After reading a bunch of vintage Howard comics (the originals from the 70s), I got tuned up and underway. I completed the 4-minute piece in February, the same month the news went public (read it here).

Below are two versions of the animatic. There was no cast yet, so I did the voices of Howard and Dr. Bong myself and asked a co-worker to fill in for Beverly.

 

 

Version 1: temp voices only

 

 

Version 2: temp voices and temp music

 

Eric had a specific song he wanted to use for the pitch, so I plugged it in and did a rough edit to make it an instrumental. (You’ll probably recognize it right away.) I didn’t know at the time how to balance the volume in Storyboard Pro, so the music is a bit loud and drowns out the temp voices in a few places. Which is why I’m sharing both versions here.

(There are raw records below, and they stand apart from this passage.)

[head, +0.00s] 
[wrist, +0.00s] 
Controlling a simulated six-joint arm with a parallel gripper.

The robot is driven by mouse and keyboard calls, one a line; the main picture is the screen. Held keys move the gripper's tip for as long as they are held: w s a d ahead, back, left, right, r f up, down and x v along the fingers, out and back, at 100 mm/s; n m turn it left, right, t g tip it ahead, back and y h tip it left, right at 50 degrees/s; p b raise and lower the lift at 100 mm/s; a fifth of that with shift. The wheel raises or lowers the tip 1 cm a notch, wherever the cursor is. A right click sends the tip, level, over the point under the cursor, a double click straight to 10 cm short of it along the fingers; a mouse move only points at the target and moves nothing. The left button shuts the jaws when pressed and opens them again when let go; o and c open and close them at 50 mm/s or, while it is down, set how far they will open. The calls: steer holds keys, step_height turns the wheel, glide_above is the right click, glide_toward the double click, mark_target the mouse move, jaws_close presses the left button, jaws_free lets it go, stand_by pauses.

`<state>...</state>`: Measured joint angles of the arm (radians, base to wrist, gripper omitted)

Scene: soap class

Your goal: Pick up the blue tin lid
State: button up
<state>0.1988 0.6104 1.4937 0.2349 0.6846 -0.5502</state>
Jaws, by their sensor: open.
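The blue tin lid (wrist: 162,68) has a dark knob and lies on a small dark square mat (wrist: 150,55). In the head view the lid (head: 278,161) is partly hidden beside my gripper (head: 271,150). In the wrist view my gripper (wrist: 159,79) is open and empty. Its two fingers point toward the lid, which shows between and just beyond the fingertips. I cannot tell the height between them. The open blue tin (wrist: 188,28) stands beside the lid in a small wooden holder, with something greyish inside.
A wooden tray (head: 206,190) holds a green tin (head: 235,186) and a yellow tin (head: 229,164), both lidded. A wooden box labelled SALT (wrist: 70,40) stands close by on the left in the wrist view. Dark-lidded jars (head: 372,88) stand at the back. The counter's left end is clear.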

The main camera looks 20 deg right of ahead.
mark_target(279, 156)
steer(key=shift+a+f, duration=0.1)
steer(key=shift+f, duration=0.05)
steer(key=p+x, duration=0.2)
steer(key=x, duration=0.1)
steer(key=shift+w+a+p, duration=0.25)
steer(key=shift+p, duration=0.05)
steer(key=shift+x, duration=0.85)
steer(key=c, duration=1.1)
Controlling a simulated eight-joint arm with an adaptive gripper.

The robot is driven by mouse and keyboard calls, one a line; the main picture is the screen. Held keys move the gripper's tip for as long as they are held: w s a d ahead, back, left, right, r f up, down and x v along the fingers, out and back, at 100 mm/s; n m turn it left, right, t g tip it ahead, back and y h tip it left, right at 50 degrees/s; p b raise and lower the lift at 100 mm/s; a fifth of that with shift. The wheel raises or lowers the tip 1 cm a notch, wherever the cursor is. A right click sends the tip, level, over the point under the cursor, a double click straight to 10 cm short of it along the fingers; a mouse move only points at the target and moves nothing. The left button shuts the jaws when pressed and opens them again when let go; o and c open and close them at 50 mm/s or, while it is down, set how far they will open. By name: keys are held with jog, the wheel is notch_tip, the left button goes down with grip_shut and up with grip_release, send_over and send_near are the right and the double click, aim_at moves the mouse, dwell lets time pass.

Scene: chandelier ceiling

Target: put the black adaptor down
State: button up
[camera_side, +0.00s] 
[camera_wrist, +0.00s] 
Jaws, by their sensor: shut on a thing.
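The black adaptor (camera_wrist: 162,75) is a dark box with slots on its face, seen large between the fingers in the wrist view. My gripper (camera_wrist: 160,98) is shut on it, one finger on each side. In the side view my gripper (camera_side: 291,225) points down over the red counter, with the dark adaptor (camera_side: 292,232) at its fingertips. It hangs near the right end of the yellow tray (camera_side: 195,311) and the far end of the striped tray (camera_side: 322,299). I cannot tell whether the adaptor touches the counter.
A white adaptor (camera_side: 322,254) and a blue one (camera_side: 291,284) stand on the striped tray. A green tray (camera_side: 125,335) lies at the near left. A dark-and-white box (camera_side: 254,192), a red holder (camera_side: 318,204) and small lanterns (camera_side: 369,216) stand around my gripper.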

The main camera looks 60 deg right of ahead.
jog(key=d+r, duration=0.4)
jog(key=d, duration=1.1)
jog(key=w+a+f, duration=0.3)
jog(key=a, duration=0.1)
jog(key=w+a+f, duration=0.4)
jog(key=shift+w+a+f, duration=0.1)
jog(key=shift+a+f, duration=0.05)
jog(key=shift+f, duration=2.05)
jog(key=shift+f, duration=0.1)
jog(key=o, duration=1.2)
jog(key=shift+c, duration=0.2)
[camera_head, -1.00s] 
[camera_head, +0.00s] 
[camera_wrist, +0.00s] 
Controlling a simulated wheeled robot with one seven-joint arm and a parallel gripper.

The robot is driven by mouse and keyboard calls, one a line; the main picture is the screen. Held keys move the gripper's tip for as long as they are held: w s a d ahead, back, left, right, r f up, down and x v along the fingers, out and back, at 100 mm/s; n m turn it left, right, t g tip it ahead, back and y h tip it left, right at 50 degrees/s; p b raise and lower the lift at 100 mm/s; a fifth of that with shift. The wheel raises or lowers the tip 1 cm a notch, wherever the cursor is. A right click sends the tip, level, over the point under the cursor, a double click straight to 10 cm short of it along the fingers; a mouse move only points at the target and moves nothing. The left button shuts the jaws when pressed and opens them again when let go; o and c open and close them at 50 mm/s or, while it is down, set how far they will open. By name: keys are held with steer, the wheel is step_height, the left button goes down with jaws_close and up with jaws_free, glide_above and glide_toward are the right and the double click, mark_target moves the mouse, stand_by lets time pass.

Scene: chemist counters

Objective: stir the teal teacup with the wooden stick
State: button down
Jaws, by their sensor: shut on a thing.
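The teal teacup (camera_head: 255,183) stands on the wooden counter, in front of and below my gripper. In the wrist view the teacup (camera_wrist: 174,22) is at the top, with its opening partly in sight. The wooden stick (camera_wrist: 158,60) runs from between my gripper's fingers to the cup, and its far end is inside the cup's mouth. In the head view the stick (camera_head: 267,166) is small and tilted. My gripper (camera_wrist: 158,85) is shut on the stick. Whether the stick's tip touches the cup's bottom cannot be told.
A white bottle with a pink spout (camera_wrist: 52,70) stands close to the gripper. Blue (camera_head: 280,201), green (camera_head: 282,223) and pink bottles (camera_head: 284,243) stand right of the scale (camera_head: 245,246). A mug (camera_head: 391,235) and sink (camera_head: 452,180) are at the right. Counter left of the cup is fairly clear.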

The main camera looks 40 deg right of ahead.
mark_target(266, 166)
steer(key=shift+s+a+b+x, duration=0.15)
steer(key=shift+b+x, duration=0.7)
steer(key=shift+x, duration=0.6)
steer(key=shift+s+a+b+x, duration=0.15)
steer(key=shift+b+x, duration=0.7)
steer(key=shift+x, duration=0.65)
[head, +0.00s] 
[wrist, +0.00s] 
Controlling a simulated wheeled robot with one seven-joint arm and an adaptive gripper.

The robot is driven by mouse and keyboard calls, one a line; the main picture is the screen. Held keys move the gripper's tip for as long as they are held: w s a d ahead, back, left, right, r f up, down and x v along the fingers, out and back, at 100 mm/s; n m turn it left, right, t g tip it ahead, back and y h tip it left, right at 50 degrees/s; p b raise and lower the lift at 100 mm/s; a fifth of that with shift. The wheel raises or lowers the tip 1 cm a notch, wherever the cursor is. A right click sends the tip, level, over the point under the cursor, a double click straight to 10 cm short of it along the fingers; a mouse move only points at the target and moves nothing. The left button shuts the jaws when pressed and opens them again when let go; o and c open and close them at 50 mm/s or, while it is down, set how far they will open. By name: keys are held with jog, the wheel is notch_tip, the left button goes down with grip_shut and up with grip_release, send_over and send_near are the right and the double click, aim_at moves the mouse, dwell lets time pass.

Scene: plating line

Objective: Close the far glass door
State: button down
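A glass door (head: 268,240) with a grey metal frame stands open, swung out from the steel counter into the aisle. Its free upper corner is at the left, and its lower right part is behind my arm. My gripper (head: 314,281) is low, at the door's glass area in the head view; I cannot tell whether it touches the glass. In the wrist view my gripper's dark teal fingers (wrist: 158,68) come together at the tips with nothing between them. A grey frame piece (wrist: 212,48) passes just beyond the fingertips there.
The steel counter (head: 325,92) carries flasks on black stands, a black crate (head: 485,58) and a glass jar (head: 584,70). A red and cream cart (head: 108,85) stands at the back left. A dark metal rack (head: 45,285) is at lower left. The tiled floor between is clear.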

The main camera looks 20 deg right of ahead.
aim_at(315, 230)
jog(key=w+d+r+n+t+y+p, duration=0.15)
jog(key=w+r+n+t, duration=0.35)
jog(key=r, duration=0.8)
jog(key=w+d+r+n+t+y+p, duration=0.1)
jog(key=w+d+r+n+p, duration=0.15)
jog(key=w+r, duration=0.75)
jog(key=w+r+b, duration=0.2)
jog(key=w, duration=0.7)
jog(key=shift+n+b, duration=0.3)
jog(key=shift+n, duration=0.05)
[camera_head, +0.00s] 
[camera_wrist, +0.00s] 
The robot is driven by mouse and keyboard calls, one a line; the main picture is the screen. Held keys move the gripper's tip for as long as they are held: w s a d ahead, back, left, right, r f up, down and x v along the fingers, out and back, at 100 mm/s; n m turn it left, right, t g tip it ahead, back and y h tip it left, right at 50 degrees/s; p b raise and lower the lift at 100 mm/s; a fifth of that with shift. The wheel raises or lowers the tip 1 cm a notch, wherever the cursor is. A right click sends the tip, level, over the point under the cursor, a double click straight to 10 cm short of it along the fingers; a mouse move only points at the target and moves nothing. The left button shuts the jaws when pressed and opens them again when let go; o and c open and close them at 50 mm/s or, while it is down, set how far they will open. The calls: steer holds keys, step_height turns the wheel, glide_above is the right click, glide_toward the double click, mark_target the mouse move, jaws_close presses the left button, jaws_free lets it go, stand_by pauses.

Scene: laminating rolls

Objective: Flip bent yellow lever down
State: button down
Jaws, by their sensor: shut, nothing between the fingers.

So what happened next? According to Eric, our pitch didn’t even make it through the first round. The most likely explanation is that the exec producer already had his own ideas and wasn’t interested in anyone else’s. And that was that.

The next news anyone heard about Howard was published in July at comicbook.com (read it here). Kevin Smith had been attached to the series and a writing team was coming together.

Jump forward to the following January, almost a year after I got the assignment. Here’s what was posted on the Howard the Duck Wikipedia page:

Hulu intended to air a Howard the Duck animated series, written and executive produced by Kevin Smith and Dave Willis, that would have led up to a crossover special involving MODOK, Hit-Monkey, Tigra, and Dazzler called The Offenders. However, in January 2020, it was announced that the Howard the Duck series was cancelled.

And that’s how the Crispy crumbles. It’s hard out there for a duck. Of these four projects, MODOK was the only one that reached the finish line. And good for them. Marvel Animation Studio was subsumed by Marvel Studios in early 2020 and shuttered in August. But that’s another story for another day. Meanwhile, reread my opening paragraph for clarity.